Exercise »
Restate each of the lines below word for word and drop every picture.

Stored data »
>>>>
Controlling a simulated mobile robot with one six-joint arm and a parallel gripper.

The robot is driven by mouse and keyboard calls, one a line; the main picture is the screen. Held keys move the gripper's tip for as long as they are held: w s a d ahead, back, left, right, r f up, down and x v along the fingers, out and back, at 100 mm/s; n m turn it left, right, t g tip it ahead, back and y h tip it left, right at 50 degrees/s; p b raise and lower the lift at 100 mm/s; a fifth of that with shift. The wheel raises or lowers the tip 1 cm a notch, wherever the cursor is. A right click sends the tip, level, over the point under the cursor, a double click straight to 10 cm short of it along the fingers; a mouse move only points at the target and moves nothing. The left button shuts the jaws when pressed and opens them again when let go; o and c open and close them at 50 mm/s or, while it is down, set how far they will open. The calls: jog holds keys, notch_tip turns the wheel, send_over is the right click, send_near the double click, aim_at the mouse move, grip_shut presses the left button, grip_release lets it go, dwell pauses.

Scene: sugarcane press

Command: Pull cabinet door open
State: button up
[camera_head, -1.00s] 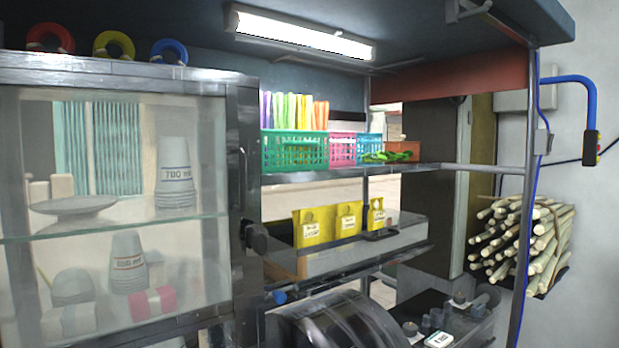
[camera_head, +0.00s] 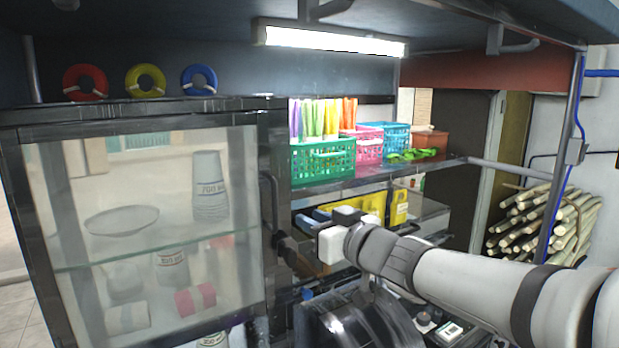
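The cabinet door (camera_head: 150,215) is a glass pane in a dark metal frame on the left. It looks shut. A thin dark vertical handle (camera_head: 268,203) stands on its right frame, with a dark knob-like part (camera_head: 285,245) below it. My gripper (camera_head: 312,222) is just right of the handle, in front of the shelves, at the end of my white and grey arm. It appears apart from the handle. Its fingers point left and are small and partly hidden against the dark shelf, so their opening is unclear.
Behind the glass, stacked cups (camera_head: 209,185) and a plate (camera_head: 122,220) sit on a glass shelf. Right of the door are a green basket (camera_head: 322,160), yellow packets (camera_head: 398,208) and a dark machine (camera_head: 350,325). Cane stalks (camera_head: 540,225) are far right.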

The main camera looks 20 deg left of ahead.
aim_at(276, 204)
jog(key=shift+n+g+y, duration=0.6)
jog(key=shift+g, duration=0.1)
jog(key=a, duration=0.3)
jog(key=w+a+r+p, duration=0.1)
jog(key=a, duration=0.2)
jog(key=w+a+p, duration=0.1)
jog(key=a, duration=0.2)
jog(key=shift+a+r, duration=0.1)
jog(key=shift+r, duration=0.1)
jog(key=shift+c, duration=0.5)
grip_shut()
<<<<
Result of this task »
Controlling a simulated mobile robot with one six-joint arm and a parallel gripper.

The robot is driven by mouse and keyboard calls, one a line; the main picture is the screen. Held keys move the gripper's tip for as long as they are held: w s a d ahead, back, left, right, r f up, down and x v along the fingers, out and back, at 100 mm/s; n m turn it left, right, t g tip it ahead, back and y h tip it left, right at 50 degrees/s; p b raise and lower the lift at 100 mm/s; a fifth of that with shift. The wheel raises or lowers the tip 1 cm a notch, wherever the cursor is. A right click sends the tip, level, over the point under the cursor, a double click straight to 10 cm short of it along the fingers; a mouse move only points at the target and moves nothing. The left button shuts the jaws when pressed and opens them again when let go; o and c open and close them at 50 mm/s or, while it is down, set how far they will open. The calls: jog holds keys, notch_tip turns the wheel, send_over is the right click, send_near the double click, aim_at the mouse move, grip_shut presses the left button, grip_release lets it go, dwell pauses.

Scene: sugarcane press

Command: Pull cabinet door open
State: button up
[camera_head, -1.00s] 
[camera_head, +0.00s] 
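The cabinet door (camera_head: 150,215) is a glass pane in a dark metal frame on the left. It looks shut. A thin dark vertical handle (camera_head: 268,203) stands on its right frame, with a dark knob-like part (camera_head: 285,245) below it. My gripper (camera_head: 312,222) is just right of the handle, in front of the shelves, at the end of my white and grey arm. It appears apart from the handle. Its fingers point left and are small and partly hidden against the dark shelf, so their opening is unclear.
Behind the glass, stacked cups (camera_head: 209,185) and a plate (camera_head: 122,220) sit on a glass shelf. Right of the door are a green basket (camera_head: 322,160), yellow packets (camera_head: 398,208) and a dark machine (camera_head: 350,325). Cane stalks (camera_head: 540,225) are far right.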

The main camera looks 20 deg left of ahead.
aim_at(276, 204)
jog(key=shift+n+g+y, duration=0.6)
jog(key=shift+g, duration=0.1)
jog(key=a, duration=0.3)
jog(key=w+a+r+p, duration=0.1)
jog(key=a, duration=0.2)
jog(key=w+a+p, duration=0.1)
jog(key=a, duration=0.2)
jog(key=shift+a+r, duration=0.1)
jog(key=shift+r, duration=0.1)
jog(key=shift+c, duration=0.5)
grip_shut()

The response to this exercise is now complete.